Spacetime

Wednesday, January 21, 2009

In the science of physics, spacetime is a mathematical model that combines space and time into a single construct called the spacetime continuum. Spacetime is usually interpreted with space being three-dimensional and time playing the role of a fourth dimension that is of a different sort than the spatial dimensions.

The concept of spacetime combines space and time within a single coordinate system, typically with three spatial dimensions: length, width, height, and one temporal dimension: time. Dimensions are components of a coordinate grid typically used to locate a point in a certain defined "space" as, for example, on the globe by latitude and longitude. In spacetime, a coordinate grid that spans the 3+1 dimensions locates "events", so time is added as another dimension to the grid.

According to certain Euclidean space perceptions, the universe has three dimensions of space and one dimension of time. By combining space and time into a single manifold, scientists have significantly simplified a large number of physical theories, as well as described in a more uniform way the workings of the universe at both the supergalactic and subatomic levels.

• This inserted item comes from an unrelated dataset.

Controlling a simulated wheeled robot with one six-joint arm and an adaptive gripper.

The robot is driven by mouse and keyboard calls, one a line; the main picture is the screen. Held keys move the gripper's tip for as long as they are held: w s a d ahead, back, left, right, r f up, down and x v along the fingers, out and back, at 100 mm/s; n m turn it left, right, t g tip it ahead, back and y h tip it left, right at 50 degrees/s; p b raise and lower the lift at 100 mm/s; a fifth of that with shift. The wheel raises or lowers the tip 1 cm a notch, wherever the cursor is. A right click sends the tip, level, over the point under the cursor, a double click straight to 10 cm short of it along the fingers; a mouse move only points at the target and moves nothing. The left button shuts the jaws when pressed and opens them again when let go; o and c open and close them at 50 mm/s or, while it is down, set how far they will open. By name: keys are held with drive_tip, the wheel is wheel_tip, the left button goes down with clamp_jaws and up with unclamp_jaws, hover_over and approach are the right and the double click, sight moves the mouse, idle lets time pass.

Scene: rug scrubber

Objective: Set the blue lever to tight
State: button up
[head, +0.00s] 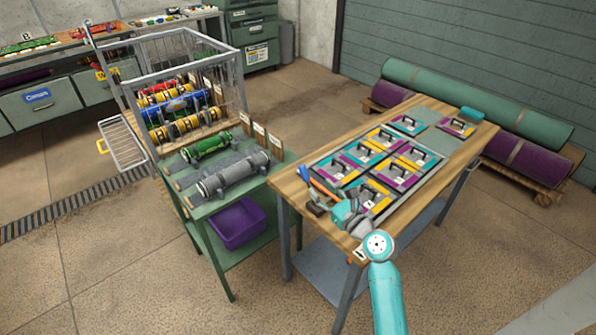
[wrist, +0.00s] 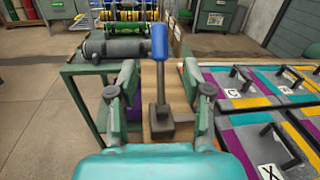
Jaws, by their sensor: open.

In classical mechanics, the use of Euclidean space instead of spacetime is appropriate, as time is treated as universal and constant, being independent of the state of motion of an observer. In relativistic contexts, however, time cannot be separated from the three dimensions of space, because the rate at which time passes depends on an object's velocity relative to the speed of light and also on the strength of intense gravitational fields which can slow the passage of time.